> [Robot action calls]
┏━━
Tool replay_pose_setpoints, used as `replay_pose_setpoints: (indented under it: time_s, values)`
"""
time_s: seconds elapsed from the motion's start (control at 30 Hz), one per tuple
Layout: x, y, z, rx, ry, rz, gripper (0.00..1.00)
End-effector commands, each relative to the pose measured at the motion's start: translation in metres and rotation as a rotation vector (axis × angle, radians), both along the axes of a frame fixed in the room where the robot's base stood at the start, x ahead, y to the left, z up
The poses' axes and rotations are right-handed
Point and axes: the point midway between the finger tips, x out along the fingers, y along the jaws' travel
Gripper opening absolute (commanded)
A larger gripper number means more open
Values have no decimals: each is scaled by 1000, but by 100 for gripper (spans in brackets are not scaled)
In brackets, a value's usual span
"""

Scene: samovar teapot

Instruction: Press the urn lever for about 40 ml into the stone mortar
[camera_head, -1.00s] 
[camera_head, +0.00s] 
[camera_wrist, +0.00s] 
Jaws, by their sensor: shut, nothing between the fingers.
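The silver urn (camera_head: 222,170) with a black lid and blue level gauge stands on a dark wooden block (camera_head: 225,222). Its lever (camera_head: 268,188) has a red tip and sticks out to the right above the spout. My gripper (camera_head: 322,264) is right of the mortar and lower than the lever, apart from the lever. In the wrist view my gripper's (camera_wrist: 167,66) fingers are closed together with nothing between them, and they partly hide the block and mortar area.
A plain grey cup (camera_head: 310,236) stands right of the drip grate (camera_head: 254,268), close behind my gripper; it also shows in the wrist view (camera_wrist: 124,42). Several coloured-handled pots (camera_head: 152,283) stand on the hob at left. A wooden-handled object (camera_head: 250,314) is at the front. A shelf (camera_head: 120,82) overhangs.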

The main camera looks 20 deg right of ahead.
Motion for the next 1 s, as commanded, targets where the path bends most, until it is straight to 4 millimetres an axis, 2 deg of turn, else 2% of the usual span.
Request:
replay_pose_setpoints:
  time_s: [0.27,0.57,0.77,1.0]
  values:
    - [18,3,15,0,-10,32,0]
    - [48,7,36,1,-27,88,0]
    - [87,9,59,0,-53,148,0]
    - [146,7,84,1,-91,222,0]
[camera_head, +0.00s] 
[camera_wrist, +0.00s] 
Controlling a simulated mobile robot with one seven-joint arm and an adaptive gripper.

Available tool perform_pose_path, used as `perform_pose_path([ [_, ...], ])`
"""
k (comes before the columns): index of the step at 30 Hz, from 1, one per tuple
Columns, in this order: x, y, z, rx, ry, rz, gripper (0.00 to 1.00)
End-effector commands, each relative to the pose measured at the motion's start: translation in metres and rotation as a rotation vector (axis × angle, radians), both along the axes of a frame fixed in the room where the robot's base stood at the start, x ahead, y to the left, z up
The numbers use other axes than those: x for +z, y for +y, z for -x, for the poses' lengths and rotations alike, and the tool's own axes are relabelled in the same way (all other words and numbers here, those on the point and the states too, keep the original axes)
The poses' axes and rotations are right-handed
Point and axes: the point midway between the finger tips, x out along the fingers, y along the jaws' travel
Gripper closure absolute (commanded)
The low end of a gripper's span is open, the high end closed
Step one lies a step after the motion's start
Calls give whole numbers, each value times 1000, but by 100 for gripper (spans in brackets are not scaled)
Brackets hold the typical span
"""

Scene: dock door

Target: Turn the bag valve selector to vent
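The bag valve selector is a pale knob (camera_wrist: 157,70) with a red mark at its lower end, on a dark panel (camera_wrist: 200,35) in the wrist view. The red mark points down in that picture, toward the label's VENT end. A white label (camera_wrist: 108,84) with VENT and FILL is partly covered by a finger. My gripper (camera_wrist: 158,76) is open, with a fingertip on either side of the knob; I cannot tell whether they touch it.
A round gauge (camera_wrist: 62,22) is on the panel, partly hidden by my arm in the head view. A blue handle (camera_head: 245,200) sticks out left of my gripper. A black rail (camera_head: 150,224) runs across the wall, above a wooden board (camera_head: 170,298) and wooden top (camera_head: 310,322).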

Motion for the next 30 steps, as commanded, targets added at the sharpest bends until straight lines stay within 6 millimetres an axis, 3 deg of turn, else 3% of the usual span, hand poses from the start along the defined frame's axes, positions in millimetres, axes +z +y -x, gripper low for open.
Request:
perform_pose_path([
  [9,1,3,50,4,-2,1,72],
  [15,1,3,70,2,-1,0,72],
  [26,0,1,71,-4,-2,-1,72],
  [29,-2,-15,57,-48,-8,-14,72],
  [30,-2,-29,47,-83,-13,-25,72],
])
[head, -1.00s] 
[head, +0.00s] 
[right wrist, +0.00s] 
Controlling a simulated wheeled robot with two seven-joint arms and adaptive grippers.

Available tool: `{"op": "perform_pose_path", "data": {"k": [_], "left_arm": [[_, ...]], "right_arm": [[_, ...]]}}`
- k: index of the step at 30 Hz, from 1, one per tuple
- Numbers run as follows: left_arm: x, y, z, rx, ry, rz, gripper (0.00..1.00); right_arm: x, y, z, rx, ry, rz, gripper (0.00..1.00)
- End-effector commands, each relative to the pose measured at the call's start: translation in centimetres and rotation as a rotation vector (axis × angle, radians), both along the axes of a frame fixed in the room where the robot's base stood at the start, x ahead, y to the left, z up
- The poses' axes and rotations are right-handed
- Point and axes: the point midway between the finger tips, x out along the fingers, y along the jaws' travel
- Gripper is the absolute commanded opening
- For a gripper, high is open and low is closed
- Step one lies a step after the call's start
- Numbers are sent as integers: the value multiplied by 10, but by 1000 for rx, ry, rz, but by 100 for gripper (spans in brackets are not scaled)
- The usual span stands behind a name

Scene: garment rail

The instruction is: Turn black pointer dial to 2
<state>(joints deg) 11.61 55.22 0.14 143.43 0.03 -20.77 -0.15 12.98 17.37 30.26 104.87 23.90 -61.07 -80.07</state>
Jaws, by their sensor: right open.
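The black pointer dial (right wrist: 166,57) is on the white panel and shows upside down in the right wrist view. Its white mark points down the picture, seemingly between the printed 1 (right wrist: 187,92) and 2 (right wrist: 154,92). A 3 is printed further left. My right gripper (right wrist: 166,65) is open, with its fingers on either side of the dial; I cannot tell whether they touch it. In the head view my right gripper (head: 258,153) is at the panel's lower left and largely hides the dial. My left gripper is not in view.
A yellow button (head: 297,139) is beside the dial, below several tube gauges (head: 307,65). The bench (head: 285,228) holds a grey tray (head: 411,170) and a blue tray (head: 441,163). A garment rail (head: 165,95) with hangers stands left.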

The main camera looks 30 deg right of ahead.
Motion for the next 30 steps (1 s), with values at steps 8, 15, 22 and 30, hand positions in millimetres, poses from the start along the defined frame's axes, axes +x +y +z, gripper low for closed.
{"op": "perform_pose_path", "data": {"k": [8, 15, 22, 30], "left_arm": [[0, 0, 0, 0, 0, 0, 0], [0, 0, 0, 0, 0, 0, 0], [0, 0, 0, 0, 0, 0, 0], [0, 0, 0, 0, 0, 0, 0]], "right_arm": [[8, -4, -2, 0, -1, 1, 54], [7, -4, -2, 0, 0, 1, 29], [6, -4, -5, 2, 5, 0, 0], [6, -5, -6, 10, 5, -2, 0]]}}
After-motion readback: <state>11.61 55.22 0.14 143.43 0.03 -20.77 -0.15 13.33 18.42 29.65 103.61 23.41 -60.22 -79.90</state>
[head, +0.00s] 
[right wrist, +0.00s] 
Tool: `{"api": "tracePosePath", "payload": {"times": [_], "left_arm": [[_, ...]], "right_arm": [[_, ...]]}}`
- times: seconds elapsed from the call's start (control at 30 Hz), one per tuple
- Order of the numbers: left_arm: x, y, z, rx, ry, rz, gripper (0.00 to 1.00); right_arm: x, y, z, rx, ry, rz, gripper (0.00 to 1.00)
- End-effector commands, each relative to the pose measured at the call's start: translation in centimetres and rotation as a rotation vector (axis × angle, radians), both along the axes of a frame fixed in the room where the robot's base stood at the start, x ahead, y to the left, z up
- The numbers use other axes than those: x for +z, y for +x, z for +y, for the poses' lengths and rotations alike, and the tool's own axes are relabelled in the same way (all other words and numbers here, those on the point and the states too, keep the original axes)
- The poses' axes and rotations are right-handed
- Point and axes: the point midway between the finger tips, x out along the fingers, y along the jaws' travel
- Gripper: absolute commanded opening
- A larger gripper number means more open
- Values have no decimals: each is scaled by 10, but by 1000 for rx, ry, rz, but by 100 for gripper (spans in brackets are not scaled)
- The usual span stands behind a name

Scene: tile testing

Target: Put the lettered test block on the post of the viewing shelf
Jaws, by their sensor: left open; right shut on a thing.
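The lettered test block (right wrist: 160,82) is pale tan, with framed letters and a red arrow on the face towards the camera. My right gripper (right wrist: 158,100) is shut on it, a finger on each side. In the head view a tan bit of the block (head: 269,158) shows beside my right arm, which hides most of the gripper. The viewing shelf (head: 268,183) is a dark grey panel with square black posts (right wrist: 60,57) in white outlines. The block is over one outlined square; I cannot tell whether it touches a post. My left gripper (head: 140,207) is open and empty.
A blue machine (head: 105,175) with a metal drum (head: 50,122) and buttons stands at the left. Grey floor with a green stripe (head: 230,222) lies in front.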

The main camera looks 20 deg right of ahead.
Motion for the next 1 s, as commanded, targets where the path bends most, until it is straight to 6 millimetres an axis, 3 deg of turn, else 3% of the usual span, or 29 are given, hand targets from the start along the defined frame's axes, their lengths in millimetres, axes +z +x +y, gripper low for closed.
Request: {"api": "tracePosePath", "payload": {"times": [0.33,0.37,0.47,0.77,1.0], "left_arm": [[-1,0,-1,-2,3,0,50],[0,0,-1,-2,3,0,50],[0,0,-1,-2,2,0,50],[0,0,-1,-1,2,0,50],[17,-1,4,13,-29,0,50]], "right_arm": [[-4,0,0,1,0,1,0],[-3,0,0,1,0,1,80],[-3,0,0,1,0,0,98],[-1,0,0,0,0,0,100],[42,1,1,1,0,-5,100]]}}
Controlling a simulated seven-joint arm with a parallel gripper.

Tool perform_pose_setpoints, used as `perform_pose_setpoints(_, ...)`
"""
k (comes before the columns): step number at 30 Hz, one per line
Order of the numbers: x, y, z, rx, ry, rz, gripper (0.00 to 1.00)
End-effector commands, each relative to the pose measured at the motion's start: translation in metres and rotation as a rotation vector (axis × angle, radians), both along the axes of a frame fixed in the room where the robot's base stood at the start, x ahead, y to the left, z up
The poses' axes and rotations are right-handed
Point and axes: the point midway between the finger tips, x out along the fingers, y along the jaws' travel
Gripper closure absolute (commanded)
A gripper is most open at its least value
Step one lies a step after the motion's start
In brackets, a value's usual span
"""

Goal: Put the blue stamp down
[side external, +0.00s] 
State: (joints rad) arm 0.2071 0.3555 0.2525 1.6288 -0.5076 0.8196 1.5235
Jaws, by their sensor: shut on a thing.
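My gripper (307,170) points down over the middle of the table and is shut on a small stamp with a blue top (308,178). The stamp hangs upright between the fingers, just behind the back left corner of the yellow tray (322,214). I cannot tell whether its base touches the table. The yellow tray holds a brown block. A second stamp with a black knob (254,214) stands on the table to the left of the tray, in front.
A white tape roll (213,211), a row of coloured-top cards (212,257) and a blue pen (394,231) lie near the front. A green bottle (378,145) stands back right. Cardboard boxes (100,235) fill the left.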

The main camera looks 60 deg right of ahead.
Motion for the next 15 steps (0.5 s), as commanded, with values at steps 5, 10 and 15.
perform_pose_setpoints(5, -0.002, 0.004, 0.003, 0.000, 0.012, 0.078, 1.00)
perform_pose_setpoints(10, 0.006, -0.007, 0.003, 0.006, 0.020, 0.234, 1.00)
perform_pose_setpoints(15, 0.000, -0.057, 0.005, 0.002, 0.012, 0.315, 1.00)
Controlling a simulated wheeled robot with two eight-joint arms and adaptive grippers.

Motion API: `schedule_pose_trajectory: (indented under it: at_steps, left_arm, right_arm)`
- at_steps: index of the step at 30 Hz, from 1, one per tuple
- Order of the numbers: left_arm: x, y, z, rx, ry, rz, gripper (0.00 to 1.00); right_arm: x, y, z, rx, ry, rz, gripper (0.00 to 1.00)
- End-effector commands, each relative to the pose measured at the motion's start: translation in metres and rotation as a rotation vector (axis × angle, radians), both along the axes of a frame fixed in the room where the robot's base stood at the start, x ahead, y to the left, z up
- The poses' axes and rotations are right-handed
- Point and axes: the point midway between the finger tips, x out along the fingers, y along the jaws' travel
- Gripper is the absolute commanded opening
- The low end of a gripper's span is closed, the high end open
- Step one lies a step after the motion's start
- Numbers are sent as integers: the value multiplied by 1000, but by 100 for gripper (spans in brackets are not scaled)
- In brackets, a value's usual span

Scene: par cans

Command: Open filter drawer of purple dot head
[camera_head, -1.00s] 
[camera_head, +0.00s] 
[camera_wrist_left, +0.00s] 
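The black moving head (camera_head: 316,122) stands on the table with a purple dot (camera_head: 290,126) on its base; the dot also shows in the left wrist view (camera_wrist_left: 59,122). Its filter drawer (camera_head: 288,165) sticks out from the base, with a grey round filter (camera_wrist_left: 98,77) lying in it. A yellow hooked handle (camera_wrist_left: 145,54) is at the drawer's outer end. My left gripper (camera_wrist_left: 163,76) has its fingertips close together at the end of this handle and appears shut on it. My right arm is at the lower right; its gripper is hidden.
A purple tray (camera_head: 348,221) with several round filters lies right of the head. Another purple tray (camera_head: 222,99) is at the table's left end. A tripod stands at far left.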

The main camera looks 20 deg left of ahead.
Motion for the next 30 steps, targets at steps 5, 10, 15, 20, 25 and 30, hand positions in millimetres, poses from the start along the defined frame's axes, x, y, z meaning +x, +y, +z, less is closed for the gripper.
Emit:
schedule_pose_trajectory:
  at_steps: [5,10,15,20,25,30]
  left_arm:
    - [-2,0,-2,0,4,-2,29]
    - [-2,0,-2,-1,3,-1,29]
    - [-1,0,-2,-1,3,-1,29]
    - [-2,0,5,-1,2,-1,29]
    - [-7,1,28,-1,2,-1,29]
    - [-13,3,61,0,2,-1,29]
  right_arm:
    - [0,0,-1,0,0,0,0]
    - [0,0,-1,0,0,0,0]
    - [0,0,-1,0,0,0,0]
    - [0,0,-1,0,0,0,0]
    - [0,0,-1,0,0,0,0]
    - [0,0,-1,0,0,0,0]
┗━━
> [TASK TO COMPLETE] All lines in the data that contain the word "seven" should be copied.

> [EXERCISE ANSWER]
Controlling a simulated mobile robot with one seven-joint arm and an adaptive gripper.
Controlling a simulated wheeled robot with two seven-joint arms and adaptive grippers.
Controlling a simulated seven-joint arm with a parallel gripper.

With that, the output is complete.